Долгие усилия жестко централизованного государства привели к повальной «франкизации» национальных меньшинств, самобытность и культурно-лингвистические особенности которых никогда не признавались. Повсеместно – в администрации, школе, церкви, военных структурах – господствует французский язык. Молодежь (за исключением сельской), как правило, не знает языка предков. Навязывание французского языка и культуры достигалось во многом силой. Так, в школах (особенно это стало широко практиковаться после второй мировой войны) учителя, присылавшиеся из других департаментов, запрещали ученикам пользоваться местным диалектом даже между собой. За нарушение следовало стандартное наказание – удар линейкой по рукам.
Значит ли все это, что проблемы национальных меньшинств во Франции исчезли? – Отнюдь нет. Особенно остро эти проблемы в наши дни проявились на Корсике, что объясняется совокупностью многих факторов – географических, историко-культурных, этнических, демографических и, конечно, экономических. Достаточно сказать, что указанный регион оставался самым бедным во Франции, доход на душу населения в послевоенные годы был здесь примерно на треть ниже среднего по стране.
Являются ли корсиканцы французами? Вопрос не праздный, он во Франции и особенно на Корсике всегда стоял довольно остро. Напомним, что географически от Франции остров удален более, чем от Италии (170 км и 83 км). С XIV столетия Корсика принадлежала Генуе. В XVII в. на острове началась война за независимость. Была провозглашена монархия, затем – республика. Национальный лидер Паскаль Паоли считал, что Корсика слишком мала, чтобы оставаться независимой. Поэтому, когда Франция выкупила остров у Генуи (1768 г.), а затем дала корсиканцам те же права, что и жителям континентальной Франции (1789 г.), Паоли отступил. После крушения конституционной монархии во Франции Паоли подарил Корсику Британской империи, в состав которой она недолго входила. Окончательно Корсика была присоединена к Франции в 1796 г.
Если считать всех родившихся на острове (или тех, у кого там родился отец), общее число корсиканцев составит 400 тыс. человек. Две трети из них живут вне Корсики. Лишь 72% жителей острова являются его коренными жителями, остальные – иммигранты из Алжира и других бывших французских колоний или иностранные рабочие (на Корсике насчитывается 13% иностранцев – самая высокая цифра во Франции). Корсиканцы постепенно утрачивают свою «чистокровность», 82% из них заключают браки с жителями континентальной части страны. Карьеру они делают во Франции беспрепятственно и в самых различных сферах, особенно на государственной службе .
И, тем не менее, на Корсике развилось в наши дни одно из самых активных движений за автономию, использующее насильственные методы. Из каждых 100 корсиканцев в начале 80-х годов десять высказывались за автономию, двое – требовали полной независимости. В значительной степени основой для недовольства являлись социально-экономические причины.

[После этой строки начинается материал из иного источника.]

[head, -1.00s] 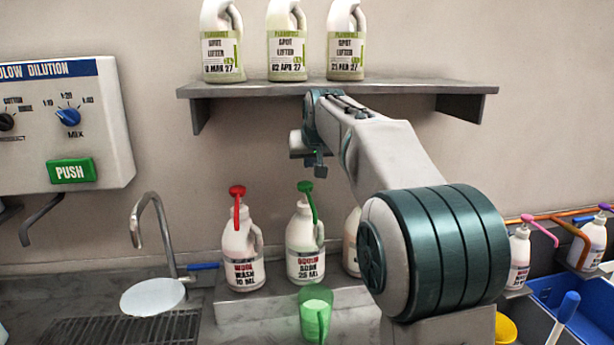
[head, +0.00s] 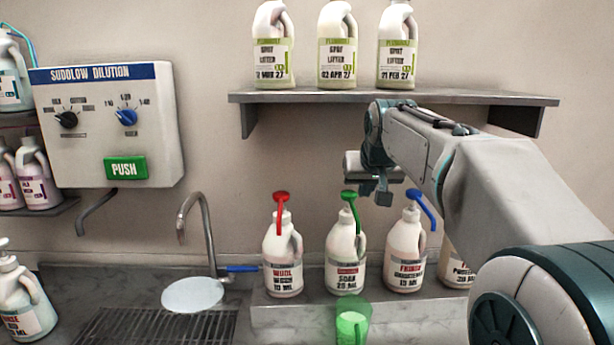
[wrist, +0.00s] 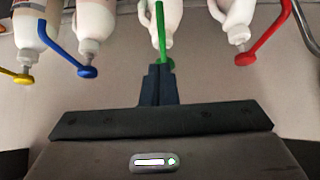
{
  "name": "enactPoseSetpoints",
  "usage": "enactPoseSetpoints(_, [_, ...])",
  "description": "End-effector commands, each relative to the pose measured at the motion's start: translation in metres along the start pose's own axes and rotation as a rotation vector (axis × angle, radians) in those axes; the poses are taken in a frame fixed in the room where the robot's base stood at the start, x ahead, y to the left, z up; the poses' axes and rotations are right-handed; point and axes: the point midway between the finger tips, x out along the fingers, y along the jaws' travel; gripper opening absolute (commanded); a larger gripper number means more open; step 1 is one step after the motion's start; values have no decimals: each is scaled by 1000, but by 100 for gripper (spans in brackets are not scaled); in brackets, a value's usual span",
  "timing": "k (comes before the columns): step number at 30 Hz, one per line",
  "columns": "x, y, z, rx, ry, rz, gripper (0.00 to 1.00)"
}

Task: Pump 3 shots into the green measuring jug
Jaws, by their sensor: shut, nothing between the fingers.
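The green measuring jug (head: 352,328) stands in front of the white bottle with the green pump (head: 345,262), labelled soak 25 ml. A brighter green patch shows inside the jug; I cannot tell how much liquid it holds. The bottle's green pump head (head: 349,195) has its spout pointing down toward the front. My gripper (head: 383,197) is shut and empty, up close to the green pump head. In the wrist view, my shut fingers (wrist: 160,72) overlap the green pump head (wrist: 166,63); I cannot tell whether they touch it.
A red-pump bottle (head: 283,255) stands to the left, a blue-pump bottle (head: 405,255) to the right. A yellow pump head (wrist: 23,79) shows in the wrist view. A shelf (head: 390,97) with several jugs hangs above. A faucet (head: 205,235) and dilution panel (head: 110,125) are at left.

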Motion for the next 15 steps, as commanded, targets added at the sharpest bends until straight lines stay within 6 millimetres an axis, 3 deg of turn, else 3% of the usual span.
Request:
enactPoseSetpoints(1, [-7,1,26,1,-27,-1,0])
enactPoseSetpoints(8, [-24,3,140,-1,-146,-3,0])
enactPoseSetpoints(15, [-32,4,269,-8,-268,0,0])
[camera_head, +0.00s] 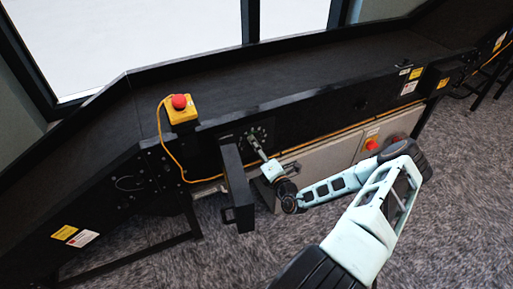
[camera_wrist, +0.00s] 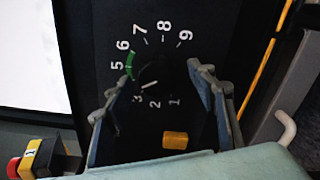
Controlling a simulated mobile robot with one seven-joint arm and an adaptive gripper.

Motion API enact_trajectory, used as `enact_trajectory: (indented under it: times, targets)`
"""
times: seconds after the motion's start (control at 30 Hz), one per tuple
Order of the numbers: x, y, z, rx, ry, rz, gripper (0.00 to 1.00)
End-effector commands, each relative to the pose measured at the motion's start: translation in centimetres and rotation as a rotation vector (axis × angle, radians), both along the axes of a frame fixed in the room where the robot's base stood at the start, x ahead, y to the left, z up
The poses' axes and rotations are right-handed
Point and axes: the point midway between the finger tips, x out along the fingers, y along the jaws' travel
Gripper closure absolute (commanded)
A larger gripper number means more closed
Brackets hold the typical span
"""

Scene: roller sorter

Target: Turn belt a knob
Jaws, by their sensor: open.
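The black belt knob (camera_wrist: 153,76) sits at the middle of a dark dial panel with white numbers and a green arc near 5 and 6. A short white mark shows on its lower left side, toward the 3. The 4 is not visible. My gripper (camera_wrist: 161,80) is open, with one finger to the left and one to the right of the knob; I cannot tell whether they touch it. In the head view my gripper (camera_head: 256,147) is at the dial panel (camera_head: 262,131) on the conveyor's side, and the knob is hard to make out there.
A yellow box with a red emergency button (camera_head: 180,104) stands on the conveyor rail (camera_head: 210,120) to the left. A black bracket (camera_head: 236,185) juts out close to my gripper's left. A yellow cable runs along the frame. A yellow block (camera_wrist: 175,140) lies below the dial.

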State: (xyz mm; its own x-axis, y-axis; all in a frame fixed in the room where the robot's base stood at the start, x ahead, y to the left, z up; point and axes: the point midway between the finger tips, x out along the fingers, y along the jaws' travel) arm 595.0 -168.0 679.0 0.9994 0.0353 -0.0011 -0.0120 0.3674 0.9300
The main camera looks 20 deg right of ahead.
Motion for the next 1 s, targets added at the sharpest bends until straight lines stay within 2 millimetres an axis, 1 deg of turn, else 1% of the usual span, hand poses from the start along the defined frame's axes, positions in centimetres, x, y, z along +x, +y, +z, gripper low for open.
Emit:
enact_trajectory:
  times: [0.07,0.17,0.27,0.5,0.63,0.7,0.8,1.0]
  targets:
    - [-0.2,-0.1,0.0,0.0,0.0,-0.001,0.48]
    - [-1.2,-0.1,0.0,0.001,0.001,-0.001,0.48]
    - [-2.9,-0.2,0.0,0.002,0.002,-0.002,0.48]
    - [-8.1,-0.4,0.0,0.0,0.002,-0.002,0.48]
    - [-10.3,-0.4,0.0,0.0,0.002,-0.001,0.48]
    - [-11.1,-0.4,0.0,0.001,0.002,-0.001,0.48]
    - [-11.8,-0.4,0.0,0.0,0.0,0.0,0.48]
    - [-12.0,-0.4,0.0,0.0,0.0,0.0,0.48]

С тех пор, как остров был присоединен к Франции, он так по-настоящему и не нашел своего места в ее национальной системе. Республика действовала здесь не лучше монархических режимов – центр всегда проявлял колебания в выборе политического статуса для Корсики и фактически мирился с ее экономическим застоем. Официальная Франция не знала, какую из двух линий принять: просто распространить на Корсику все французские законы или искать какой-то особый подход? У второй позиции есть то преимущество, что она позволяет «сбагрить» корсиканцам их собственные проблемы. Но такая позиция шокирует часть общественности на континенте, которая не понимает, почему корсиканцы должны иметь право на какое-то особое к ним отношение, даже на то, чтобы им дали «их независимость»?

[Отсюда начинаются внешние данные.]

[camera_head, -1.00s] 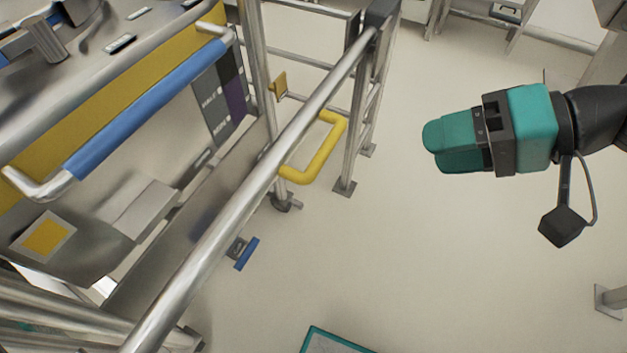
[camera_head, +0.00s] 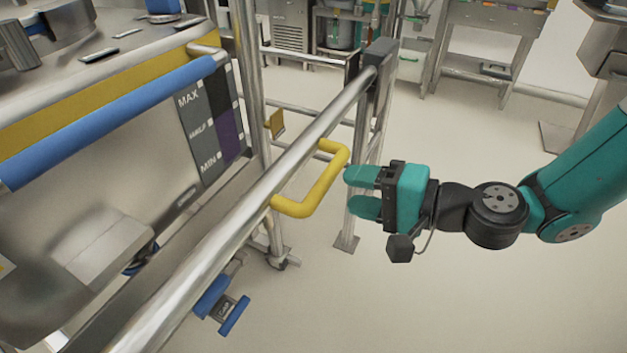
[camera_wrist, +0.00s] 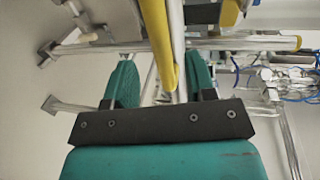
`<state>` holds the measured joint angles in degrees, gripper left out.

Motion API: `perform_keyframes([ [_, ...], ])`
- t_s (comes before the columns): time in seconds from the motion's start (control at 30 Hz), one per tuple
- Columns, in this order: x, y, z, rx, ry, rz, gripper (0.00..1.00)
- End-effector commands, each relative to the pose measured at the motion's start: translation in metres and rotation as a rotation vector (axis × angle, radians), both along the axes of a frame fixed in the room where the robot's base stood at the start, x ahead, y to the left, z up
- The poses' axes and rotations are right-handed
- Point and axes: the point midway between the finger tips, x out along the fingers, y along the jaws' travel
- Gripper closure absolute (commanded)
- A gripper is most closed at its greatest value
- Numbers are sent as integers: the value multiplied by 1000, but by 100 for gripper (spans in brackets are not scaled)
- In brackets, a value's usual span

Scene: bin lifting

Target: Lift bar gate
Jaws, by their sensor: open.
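The bar gate (camera_head: 225,232) is a long silver bar running from the lower left to a dark grey block on a post. A yellow U-shaped handle (camera_head: 322,192) sticks out from its right side. My gripper (camera_head: 356,192), teal with a black bracket, is open and just right of the handle in the head view. Its fingers point left towards the handle, and a small gap shows between them. In the wrist view, the yellow handle (camera_wrist: 158,40) shows beyond and between the two teal fingers (camera_wrist: 160,80). I cannot tell its exact depth there.
A steel machine with a blue rail (camera_head: 110,118) and a MAX/MIN level panel (camera_head: 212,125) stands left of the bar. A blue pedal-like part (camera_head: 235,314) sits below the bar. The floor (camera_head: 390,305) at right front is clear. Benches stand at the back.

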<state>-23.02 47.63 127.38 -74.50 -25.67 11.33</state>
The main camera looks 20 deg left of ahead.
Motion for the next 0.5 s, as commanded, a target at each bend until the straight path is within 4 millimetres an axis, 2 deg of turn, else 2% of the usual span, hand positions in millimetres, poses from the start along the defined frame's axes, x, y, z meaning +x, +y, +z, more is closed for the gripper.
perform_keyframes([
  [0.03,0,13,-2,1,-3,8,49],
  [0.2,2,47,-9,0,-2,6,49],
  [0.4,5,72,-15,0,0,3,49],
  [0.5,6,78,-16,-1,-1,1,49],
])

Сменявшие друг друга в Париже правительства, не способные сделать принципиальный выбор, поддавались искушению не вмешиваться в ход жизни на острове. И лишь очередной взрыв насилия заставлял их действовать: прежде всего, увеличивать поток субсидий и дотаций, дабы купить спокойствие корсиканцев. Но механическое соединение этих двух подходов – политического и экономического невмешательства и финансового «орошения» – все больше и больше усугубляло нездоровую ситуацию. Жители острова теряли последнее уважение к Французской Республике. Ее все больше рассматривали как «корову», которую можно бесконечно доить.

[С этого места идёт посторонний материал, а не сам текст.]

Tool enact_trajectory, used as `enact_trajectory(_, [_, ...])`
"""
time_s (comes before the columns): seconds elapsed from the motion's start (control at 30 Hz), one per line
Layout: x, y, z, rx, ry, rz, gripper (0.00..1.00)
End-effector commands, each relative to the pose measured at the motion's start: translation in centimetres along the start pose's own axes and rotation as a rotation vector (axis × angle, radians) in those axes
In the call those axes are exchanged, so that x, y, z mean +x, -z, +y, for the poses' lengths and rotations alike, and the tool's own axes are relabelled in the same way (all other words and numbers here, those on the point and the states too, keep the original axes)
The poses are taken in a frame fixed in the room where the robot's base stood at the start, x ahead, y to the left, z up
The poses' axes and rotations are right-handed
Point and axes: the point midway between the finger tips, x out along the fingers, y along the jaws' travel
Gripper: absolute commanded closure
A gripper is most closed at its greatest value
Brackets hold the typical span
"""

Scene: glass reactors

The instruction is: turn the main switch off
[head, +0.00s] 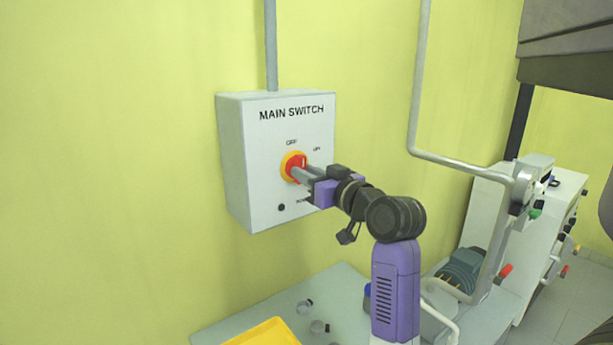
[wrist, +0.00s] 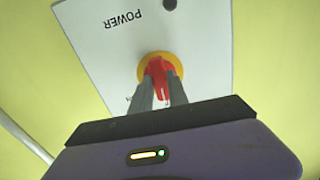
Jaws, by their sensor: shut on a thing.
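The main switch is a red rotary handle (head: 295,165) on a yellow round plate, on the front of a white box (head: 250,160) labelled MAIN SWITCH. "OFF" is printed above the knob and another mark sits to its upper right. My gripper (head: 303,173) reaches the knob from the right and is shut on the red handle. In the wrist view the two grey fingers (wrist: 161,92) clasp the red handle (wrist: 158,69) in front of the yellow plate (wrist: 176,65). The fingers hide part of the handle, so its exact angle is hard to tell.
A grey conduit (head: 271,45) runs up from the box. A bent pipe (head: 417,80) runs down the wall to the right. Below is a bench (head: 225,326) with a yellow tray (head: 265,333) and small loose parts. A white cabinet with valves (head: 490,215) stands right.

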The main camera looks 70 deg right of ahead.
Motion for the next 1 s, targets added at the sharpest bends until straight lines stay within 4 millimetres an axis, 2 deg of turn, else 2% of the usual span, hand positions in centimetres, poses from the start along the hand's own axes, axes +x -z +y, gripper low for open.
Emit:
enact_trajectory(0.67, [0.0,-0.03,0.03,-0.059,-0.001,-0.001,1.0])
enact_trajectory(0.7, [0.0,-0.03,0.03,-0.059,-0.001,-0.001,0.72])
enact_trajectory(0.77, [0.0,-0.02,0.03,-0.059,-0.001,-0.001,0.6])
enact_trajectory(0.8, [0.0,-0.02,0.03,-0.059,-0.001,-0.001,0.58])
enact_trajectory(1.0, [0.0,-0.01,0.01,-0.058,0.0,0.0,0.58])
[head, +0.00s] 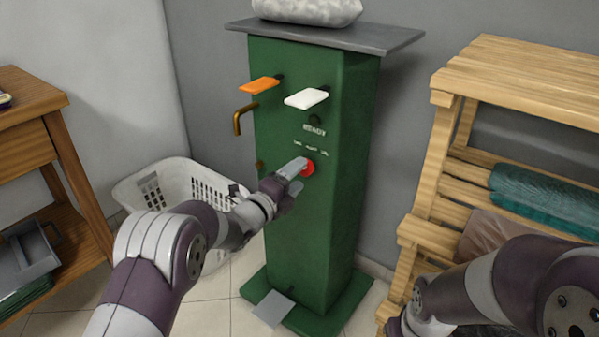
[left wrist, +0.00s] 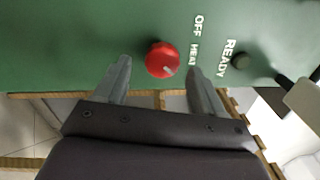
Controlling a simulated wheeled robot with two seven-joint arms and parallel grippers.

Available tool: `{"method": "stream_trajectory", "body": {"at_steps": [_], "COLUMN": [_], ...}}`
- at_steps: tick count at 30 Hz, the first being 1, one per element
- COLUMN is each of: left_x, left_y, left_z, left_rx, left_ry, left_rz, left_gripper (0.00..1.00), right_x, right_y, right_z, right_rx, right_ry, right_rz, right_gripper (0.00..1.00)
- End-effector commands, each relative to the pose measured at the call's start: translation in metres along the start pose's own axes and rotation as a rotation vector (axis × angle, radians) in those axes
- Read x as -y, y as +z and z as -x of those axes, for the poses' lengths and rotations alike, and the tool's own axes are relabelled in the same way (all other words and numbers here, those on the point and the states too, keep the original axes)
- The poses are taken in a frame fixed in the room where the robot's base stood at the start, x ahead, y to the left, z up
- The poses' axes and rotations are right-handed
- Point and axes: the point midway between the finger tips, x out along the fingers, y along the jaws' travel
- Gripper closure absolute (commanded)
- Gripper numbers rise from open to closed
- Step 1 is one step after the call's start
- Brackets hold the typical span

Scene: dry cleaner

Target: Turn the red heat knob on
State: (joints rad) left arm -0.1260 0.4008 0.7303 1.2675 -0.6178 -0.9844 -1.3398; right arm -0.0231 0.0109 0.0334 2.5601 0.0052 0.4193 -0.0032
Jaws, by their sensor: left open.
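The red heat knob (head: 309,168) is on the front of a green cabinet (head: 335,225), below small white lettering. In the left wrist view the knob (left wrist: 162,60) is round, with a pale mark near its edge, and the words OFF and HEAT stand beside it. My left gripper (head: 296,177) is at the panel, its fingers partly covering the knob in the head view. In the left wrist view the gripper (left wrist: 159,68) is open, with one finger on each side of the knob and visible gaps between.
An orange lever (head: 259,86), a white lever (head: 306,98) and a brass hook (head: 241,117) stick out above the knob. A dark round READY light (left wrist: 241,61) is near. A white basket (head: 150,187) stands left, a wooden shelf (head: 440,180) right, a grey pedal (head: 273,308) below.

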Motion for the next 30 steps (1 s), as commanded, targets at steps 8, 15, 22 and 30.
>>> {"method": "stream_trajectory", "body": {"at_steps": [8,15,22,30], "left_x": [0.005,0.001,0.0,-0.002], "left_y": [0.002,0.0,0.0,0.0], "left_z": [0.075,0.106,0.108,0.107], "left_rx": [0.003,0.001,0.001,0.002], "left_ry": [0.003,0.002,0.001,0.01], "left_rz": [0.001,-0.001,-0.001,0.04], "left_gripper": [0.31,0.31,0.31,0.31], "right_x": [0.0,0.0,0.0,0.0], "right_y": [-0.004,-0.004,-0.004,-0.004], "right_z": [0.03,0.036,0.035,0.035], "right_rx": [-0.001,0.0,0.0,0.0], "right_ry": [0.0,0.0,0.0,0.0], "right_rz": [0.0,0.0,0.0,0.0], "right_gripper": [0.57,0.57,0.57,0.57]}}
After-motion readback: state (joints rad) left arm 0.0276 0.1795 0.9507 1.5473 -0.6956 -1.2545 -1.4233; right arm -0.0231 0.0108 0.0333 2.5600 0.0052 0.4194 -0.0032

Чтобы понять суть корсиканской проблемы, следует попытаться понять менталитет корсиканцев. Прежде всего, они гордятся тем, что являются корсиканцами. Это умонастроение рождает убежденность в том, что принадлежность Корсики к Франции – удача в первую очередь для Франции, а не наоборот. Во-вторых, корсиканцы в большинстве своем привязаны к родной земле сильнее, чем, быть может, жители других регионов Франции. У корсиканцев всегда в крови было и есть убеждение, что они составляют «корсиканский народ», хотя многим людям на континенте это казалось в лучшем случае удивительным, в худшем – несоразмерным с реальностью . И, наконец, трагическая и беспокойная история острова сформировала общество сложное, закрытое, жесткое, не чуждающееся насилия и вместе с тем очень чувствительное к любой несправедливости.
Постепенно, с 60-х годов нашего века, поворот Корсики к внешнему миру ослабил тиски, подорвал былое равновесие, хотя не разрушил старого. В репрессивных фазах отношений между Корсикой и континентальной Францией сменявшие друг друга министры внутренних дел страны смогли почувствовать силу традиционного «закона молчания» на острове.
Наиболее радикально настроенные корсиканцы в начале 60-х годов были всего лишь регионалистами. В начале 70-х они стали автономистами. Скольжение корсиканского общества в указанном направлении – в значительной мере результат того запоздалого шока, который был вызван вторжением темпов XX века в дедовский медленный ритм жизни на острове. Вслед за войной пришло обнищание, началась массовая эмиграция. Однако вопрос об обособлении почти не ставился – настолько силен был республиканский патриотизм корсиканцев, тем более что патриархальные структуры островного сообщества сомнению не подвергались. Эти структуры начали расшатываться с начала 60-х годов – с возникновением массового туризма, переселением на остров многочисленных сельских хозяев из Алжира, с проникновением на остров ценностей и соблазнов общества потребления. Кроме того, исход населения в предыдущие годы привел к демографическому спаду. На эту дестабилизацию многие корсиканцы начали отвечать требованиями обособления в различных формах. Промахи ряда французских правительств лишь ожесточали эти требования, которые стали подкрепляться насильственными актами.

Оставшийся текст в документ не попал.